• _What to do_:
Omit images. Retype all entries verbatim.

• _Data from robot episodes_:
▼
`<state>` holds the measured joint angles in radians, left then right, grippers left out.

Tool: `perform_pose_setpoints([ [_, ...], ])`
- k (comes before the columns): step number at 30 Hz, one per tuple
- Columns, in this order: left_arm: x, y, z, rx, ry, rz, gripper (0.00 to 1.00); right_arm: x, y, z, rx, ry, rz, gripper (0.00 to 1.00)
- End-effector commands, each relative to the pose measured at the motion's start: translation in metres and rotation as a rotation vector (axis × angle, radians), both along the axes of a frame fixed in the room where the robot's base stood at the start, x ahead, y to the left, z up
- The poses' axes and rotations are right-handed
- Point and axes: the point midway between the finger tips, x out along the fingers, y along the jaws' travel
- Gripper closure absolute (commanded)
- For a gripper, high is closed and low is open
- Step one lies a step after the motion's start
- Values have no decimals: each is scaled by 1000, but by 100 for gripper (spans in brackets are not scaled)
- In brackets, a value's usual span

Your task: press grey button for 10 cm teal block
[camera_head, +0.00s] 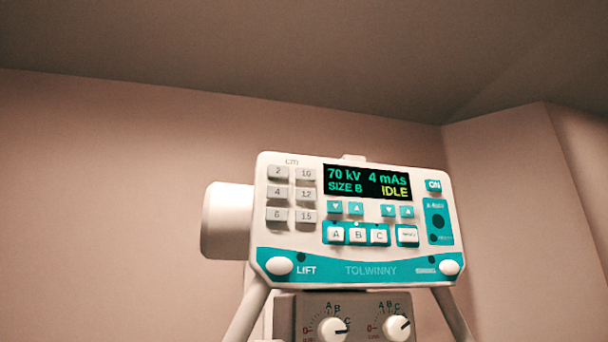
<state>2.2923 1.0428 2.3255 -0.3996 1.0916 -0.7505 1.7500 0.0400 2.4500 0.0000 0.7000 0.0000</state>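The white and teal control panel (300,235) faces me, tilted slightly in the picture. Under a "cm" label at its left is a group of grey buttons marked 2, 4, 6, 10, 12 and 15. The grey 10 button (306,174) is at the top of the right column. The display (367,182) reads 70 kV, 4 mAs, SIZE B and IDLE. No teal block is in view. Neither of my grippers is in view.
A lower box with two dials (333,330) sits below the panel. A white cylinder (226,220) sticks out behind the panel's left side. Bare walls and a ceiling surround it. The space in front of the panel looks clear.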

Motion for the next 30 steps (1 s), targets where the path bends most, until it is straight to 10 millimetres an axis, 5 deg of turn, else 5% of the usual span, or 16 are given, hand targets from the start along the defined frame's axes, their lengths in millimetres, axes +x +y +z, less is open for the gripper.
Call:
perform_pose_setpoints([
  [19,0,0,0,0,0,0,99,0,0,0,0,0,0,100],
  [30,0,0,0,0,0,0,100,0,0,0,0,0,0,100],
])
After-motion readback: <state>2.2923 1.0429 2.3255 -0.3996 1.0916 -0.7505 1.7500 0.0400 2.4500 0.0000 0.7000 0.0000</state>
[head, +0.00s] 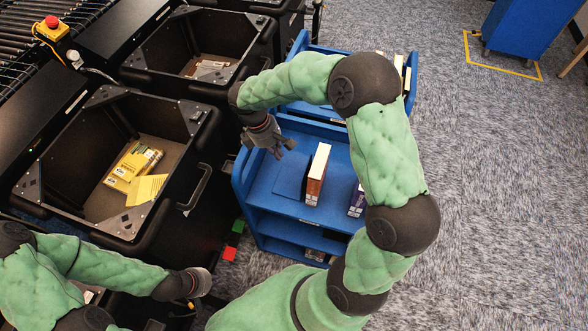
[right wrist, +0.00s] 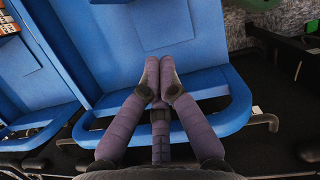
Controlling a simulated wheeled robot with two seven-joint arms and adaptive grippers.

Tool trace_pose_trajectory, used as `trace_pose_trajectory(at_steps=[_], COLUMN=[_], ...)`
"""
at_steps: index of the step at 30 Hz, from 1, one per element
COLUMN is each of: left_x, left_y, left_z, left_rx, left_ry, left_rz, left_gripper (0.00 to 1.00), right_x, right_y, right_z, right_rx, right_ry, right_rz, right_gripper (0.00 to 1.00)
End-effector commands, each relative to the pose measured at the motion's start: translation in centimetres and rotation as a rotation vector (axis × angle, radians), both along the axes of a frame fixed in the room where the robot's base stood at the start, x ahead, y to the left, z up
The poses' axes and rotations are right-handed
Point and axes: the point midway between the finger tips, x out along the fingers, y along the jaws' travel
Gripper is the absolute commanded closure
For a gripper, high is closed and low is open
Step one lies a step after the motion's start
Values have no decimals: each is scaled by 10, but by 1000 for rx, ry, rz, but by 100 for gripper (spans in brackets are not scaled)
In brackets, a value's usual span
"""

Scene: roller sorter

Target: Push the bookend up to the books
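An orange and white book (head: 318,172) stands upright on the blue cart's top shelf (head: 283,207). A thin dark upright piece (head: 306,178), which looks like the bookend, stands close to its left side; I cannot tell if they touch. A purple book (head: 357,200) is further right, partly hidden by my right arm. My right gripper (head: 276,147) is above the shelf's left part, left of the dark piece and apart from it. In the right wrist view its fingertips (right wrist: 159,72) are together, with nothing between them. My left gripper (head: 200,282) is low at the left, away from the cart.
Black bins (head: 192,137) stand left of the cart, one holding yellow packages (head: 133,166). The cart's raised blue rim (head: 239,176) runs along its left end and also shows in the right wrist view (right wrist: 236,104).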

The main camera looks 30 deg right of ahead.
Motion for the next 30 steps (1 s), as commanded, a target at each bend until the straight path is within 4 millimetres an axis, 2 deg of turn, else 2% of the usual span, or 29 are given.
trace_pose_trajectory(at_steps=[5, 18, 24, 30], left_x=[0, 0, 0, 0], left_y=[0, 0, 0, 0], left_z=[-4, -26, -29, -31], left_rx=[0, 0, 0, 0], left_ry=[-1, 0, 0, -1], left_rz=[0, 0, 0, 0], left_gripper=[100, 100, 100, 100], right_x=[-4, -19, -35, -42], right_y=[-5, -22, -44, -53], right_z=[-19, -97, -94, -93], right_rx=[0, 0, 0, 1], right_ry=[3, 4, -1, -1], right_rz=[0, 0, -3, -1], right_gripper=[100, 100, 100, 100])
▲
• _Task output_:
`<state>` holds the measured joint angles in radians, left then right, grippers left out.

Tool: `perform_pose_setpoints([ [_, ...], ])`
- k (comes before the columns): step number at 30 Hz, one per tuple
- Columns, in this order: left_arm: x, y, z, rx, ry, rz, gripper (0.00 to 1.00); right_arm: x, y, z, rx, ry, rz, gripper (0.00 to 1.00)
- End-effector commands, each relative to the pose measured at the motion's start: translation in metres and rotation as a rotation vector (axis × angle, radians), both along the axes of a frame fixed in the room where the robot's base stood at the start, x ahead, y to the left, z up
- The poses' axes and rotations are right-handed
- Point and axes: the point midway between the finger tips, x out along the fingers, y along the jaws' travel
- Gripper closure absolute (commanded)
- For a gripper, high is closed and low is open
- Step one lies a step after the motion's start
- Values have no decimals: each is scaled by 1000, but by 100 for gripper (spans in brackets are not scaled)
- In brackets, a value's usual span

Your task: press grey button for 10 cm teal block
[camera_head, +0.00s] 
<state>2.2923 1.0428 2.3255 -0.3996 1.0916 -0.7505 1.7500 0.0400 2.4500 0.0000 0.7000 0.0000</state>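The white and teal control panel (300,235) faces me, tilted slightly in the picture. Under a "cm" label at its left is a group of grey buttons marked 2, 4, 6, 10, 12 and 15. The grey 10 button (306,174) is at the top of the right column. The display (367,182) reads 70 kV, 4 mAs, SIZE B and IDLE. No teal block is in view. Neither of my grippers is in view.
A lower box with two dials (333,330) sits below the panel. A white cylinder (226,220) sticks out behind the panel's left side. Bare walls and a ceiling surround it. The space in front of the panel looks clear.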

Motion for the next 30 steps (1 s), targets where the path bends most, until it is straight to 10 millimetres an axis, 5 deg of turn, else 5% of the usual span, or 16 are given, hand targets from the start along the defined frame's axes, their lengths in millimetres, axes +x +y +z, less is open for the gripper.
Call:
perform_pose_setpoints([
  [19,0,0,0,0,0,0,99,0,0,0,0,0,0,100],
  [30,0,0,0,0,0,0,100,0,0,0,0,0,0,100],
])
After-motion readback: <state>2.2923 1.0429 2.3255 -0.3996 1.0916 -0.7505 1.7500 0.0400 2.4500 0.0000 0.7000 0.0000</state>
[head, +0.00s] 
[right wrist, +0.00s] 
Controlling a simulated wheeled robot with two seven-joint arms and adaptive grippers.

Tool trace_pose_trajectory, used as `trace_pose_trajectory(at_steps=[_], COLUMN=[_], ...)`
"""
at_steps: index of the step at 30 Hz, from 1, one per element
COLUMN is each of: left_x, left_y, left_z, left_rx, left_ry, left_rz, left_gripper (0.00 to 1.00), right_x, right_y, right_z, right_rx, right_ry, right_rz, right_gripper (0.00 to 1.00)
End-effector commands, each relative to the pose measured at the motion's start: translation in centimetres and rotation as a rotation vector (axis × angle, radians), both along the axes of a frame fixed in the room where the robot's base stood at the start, x ahead, y to the left, z up
The poses' axes and rotations are right-handed
Point and axes: the point midway between the finger tips, x out along the fingers, y along the jaws' travel
Gripper is the absolute commanded closure
For a gripper, high is closed and low is open
Step one lies a step after the motion's start
Values have no decimals: each is scaled by 10, but by 1000 for rx, ry, rz, but by 100 for gripper (spans in brackets are not scaled)
In brackets, a value's usual span
"""

Scene: roller sorter

Target: Push the bookend up to the books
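An orange and white book (head: 318,172) stands upright on the blue cart's top shelf (head: 283,207). A thin dark upright piece (head: 306,178), which looks like the bookend, stands close to its left side; I cannot tell if they touch. A purple book (head: 357,200) is further right, partly hidden by my right arm. My right gripper (head: 276,147) is above the shelf's left part, left of the dark piece and apart from it. In the right wrist view its fingertips (right wrist: 159,72) are together, with nothing between them. My left gripper (head: 200,282) is low at the left, away from the cart.
Black bins (head: 192,137) stand left of the cart, one holding yellow packages (head: 133,166). The cart's raised blue rim (head: 239,176) runs along its left end and also shows in the right wrist view (right wrist: 236,104).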

The main camera looks 30 deg right of ahead.
Motion for the next 30 steps (1 s), as commanded, a target at each bend until the straight path is within 4 millimetres an axis, 2 deg of turn, else 2% of the usual span, or 29 are given.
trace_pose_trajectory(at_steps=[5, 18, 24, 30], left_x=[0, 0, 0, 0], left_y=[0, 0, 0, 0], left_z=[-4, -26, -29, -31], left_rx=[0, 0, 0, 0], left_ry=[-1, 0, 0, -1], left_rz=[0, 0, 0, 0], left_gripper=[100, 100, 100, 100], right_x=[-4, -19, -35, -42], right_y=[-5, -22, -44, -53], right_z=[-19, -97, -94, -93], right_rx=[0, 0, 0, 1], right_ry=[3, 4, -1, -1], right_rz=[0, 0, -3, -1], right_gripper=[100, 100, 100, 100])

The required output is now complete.